The Balanchine ballets ('Rubies' and 'Diamonds' pas de deux) shone most brilliantly. Elizabeth McGrath as the Tall Girl (the soloist) in 'Rubies' was superb: athletic (her first pirouette was an effortless triple), sexy, and FUNNY--one of the wittiest Rubies tall girls I have ever seen. Her inflections rippled with humor and delight in dancing. Beckanne SIsk, who is on the rather cheesy Ballet West reality show called 'Breaking Pointe' and is being heavily pushed by the director as The Next Ballerina, is a good dancer but she appeared preoccupied with correctness here; her smile is fixed and rigid and she does not show enough freedom, range of movement, angles, relish, or Broadway-baby sex appeal, not to mention pure charm (the 'Rubies' ballerinas are both showgirls of different sorts.) She is very young (about twenty-one) and will doubtless improve. Her partner Christopher Ruud, not quite up to the technical demands of a totemic Villella role (which puts him in the company of most men who have danced this since Villella) was charming and roguish. The corps was fun throughout the ballet.

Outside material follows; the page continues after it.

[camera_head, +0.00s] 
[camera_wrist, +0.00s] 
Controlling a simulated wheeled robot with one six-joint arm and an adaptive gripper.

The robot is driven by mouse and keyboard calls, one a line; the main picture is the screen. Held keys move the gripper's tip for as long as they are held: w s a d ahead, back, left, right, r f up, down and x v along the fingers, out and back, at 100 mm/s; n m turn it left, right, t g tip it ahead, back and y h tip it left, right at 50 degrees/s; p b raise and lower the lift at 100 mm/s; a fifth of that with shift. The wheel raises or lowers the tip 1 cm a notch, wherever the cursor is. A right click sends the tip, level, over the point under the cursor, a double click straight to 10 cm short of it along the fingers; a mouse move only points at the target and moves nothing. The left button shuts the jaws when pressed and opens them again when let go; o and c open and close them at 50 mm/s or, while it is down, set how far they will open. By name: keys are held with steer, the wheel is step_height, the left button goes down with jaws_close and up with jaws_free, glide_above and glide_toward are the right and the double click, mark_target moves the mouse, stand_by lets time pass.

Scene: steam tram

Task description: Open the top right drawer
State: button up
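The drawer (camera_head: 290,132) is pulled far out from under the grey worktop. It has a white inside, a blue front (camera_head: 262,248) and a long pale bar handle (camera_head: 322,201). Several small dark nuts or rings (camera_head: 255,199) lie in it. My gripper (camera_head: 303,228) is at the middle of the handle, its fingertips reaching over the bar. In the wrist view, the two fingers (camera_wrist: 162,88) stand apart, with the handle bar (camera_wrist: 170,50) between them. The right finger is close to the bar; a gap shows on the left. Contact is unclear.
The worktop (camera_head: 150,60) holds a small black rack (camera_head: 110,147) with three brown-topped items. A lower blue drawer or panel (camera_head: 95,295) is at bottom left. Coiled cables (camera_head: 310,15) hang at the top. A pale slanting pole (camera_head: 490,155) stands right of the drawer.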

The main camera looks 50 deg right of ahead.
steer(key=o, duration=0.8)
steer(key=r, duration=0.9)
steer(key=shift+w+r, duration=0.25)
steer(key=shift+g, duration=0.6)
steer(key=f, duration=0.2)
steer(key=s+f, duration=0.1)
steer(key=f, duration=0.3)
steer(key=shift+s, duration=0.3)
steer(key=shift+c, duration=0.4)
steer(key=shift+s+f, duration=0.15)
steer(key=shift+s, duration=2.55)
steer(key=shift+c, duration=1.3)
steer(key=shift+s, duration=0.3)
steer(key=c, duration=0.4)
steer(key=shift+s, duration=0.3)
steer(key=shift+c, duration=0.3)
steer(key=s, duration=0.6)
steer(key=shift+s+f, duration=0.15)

Christiana Bennett, another star on 'Breaking Pointe' and the current company prima, danced 'Diamonds' pas de deux with Beau Pearson (strong and a tactful partner.) She is clean, exact, precise, and honest in steps; she was in this performance also cold and rather uninvolved. Balanchine ballerinas should not emote nor should they work the room, but this icy delivery is too far in the opposite direction. Suzanne Farrell could be described by many diverse adjectives, but 'cold' would not be one of them; a regal presence such as the magnificent Deanna Seay, late of Miami City Ballet, can also be (as Seay was in this role) overwhemingly warm, gracious, and enveloping.

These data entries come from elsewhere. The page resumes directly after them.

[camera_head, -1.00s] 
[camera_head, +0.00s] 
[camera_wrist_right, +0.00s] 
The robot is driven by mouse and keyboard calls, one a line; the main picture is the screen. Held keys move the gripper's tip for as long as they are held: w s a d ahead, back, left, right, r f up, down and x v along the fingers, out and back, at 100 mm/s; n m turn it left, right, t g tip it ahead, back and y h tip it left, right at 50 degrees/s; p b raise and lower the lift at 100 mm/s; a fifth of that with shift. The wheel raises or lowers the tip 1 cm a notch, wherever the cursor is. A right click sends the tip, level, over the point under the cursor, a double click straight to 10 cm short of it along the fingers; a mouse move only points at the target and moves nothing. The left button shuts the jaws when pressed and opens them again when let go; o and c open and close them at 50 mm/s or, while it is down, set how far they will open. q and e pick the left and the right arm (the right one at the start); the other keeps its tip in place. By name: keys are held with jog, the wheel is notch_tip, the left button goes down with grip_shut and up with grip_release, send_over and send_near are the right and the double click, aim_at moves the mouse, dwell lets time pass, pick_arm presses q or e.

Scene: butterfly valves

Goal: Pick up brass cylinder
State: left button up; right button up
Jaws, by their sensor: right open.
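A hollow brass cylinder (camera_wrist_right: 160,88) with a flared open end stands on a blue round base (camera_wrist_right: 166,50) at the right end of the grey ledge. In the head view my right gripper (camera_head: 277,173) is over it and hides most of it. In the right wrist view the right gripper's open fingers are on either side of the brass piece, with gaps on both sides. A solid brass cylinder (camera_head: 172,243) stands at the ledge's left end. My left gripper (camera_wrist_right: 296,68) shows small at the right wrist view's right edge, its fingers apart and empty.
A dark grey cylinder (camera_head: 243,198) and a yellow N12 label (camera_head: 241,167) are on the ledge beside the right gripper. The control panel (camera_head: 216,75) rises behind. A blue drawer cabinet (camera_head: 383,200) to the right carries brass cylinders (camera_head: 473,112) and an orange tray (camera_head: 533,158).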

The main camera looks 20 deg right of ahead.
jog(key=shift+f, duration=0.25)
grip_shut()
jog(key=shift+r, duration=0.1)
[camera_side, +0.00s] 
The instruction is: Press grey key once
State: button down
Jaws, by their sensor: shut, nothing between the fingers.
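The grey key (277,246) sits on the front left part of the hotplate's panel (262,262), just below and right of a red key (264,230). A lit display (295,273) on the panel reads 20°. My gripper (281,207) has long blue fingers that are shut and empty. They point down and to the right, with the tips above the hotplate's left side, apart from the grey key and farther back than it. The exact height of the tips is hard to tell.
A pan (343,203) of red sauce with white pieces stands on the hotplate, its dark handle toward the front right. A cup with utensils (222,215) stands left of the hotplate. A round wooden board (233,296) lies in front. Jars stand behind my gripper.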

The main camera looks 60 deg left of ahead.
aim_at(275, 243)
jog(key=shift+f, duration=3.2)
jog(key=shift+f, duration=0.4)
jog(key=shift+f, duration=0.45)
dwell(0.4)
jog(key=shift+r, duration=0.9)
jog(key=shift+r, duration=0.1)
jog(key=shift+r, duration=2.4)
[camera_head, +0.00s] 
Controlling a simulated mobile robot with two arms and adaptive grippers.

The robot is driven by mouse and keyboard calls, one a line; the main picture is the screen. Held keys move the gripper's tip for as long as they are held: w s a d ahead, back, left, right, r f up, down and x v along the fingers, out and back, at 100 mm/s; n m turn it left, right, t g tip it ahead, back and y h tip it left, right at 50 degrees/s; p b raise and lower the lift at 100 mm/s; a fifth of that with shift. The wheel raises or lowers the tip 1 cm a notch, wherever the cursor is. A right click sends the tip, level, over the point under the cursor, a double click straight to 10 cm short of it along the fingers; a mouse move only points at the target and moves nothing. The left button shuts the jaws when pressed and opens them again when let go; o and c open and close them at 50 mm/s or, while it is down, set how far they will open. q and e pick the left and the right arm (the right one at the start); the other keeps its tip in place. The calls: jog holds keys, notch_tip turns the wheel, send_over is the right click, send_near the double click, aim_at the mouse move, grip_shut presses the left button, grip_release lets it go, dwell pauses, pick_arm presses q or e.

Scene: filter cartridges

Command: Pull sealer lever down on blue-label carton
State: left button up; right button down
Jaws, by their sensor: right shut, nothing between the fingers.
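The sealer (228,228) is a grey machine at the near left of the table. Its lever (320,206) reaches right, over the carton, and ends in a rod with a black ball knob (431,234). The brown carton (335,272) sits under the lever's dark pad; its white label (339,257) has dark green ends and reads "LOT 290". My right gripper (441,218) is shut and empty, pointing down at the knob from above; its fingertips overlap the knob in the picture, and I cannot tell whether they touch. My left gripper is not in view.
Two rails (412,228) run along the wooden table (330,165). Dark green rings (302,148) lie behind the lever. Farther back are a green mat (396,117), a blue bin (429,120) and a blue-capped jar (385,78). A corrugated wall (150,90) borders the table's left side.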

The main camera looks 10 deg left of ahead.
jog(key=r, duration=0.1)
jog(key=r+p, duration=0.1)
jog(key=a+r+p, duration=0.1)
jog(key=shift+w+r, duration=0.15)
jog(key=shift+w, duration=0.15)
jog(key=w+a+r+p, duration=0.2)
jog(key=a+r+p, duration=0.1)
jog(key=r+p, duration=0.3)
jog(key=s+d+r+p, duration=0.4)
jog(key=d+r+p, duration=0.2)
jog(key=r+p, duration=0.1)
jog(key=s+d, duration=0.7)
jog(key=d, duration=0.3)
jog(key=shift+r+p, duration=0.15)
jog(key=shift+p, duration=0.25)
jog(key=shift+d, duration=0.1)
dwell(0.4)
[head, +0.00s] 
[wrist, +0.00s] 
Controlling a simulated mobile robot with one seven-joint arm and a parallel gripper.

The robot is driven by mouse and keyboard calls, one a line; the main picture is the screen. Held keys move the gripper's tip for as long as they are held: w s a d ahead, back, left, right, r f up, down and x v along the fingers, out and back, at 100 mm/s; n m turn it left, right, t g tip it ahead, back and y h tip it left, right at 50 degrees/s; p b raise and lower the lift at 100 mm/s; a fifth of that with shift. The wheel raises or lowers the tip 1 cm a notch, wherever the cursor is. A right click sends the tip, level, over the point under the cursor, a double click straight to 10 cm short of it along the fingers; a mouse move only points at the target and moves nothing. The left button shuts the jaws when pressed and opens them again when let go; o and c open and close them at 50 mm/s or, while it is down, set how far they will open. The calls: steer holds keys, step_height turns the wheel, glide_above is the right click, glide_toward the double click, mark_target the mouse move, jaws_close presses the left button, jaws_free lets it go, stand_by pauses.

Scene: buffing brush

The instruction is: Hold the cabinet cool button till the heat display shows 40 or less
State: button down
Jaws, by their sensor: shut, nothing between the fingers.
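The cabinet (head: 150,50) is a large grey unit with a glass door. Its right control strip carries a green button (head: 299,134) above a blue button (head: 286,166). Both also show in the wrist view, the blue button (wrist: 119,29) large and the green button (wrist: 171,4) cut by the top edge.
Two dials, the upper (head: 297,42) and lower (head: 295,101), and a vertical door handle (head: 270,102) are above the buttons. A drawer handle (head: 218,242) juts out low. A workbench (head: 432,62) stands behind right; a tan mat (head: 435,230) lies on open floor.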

The new pas de quatre (a premiere) by Nicolo Fonte, a current darling of the ballet world, had excellent dancers (Katherine Lawrence, the almost too handsome Tom Mattingly, Adrian Fry, and Jacqueline Straughan) dancing to u-g-l-y music by Ezio Bosso, for string quartet. Even with the atrocities of modern 'string playing' this is some of the ugliest grinding and mashing I've ever encountered, and to hear such 'sounds' in what is supposed to be string quartet playing is beyond jarring. The choreography was typical of some current trends in ballet--gymnastic, slightly outre, attempting to be showy and 'dramatic.' Lawrence appears to be a terrific and serious dancer, and I would love to see her in real choreography; Straughan has legs and line for days and seems a foot taller than her actual height on stage. All the dancers would be excellent in a better, more interesting ballet.

The Lottery, which is, help me, to the famous and frightening Shirley Jackson short story, has a Big Schtick: seven couples all draw the lots to determine who the murder victim will be (the 'sacrifice' of the rite) and the dancers do not know who will dance the final (fairly taxing and difficult) solo until then, so they all must know it (there is a boys' and a girls' version) and be ready to dance it at every performance. The dancer who 'won' at my performance was the young, talented demisoloist Katie Critchlow, who is an excellent dancer and on whom the female solo version was originally made. Something which occurred during her solo epitomizes what's wrong with this story as a 'ballet'--she did a difficult multiple pirouette flawlessly and the audience burst into applause. She DESERVED her applause and then some, but not in something intended to be a DANCE OF DEATH! This ain't Odile's (or Medora's, or Kitri's, or any other ballerina's) fouettes, and such cognitive dissonance in the midst of what is intended to be 'high drama' vitiates the intention. The ballet, of course, just as do all 'problem plays' and 'issue plays' in theater, steals all its 'intensity' from the grim theme, and although the dancers again distinguish themselves the work itself is unsuccessful. Val Caniparoli, the choreographer, has done some excellent ballets (Lambarena in particular) but there is no plausible reason to make this great story into a 'ballet.' Also, having the chosen victim scream 'it isn't fair' three times before starting the final solo is a Grand Guignol gesture in the worst possible taste. What ballet dancers do not do is talk. Or scream. They do everything else.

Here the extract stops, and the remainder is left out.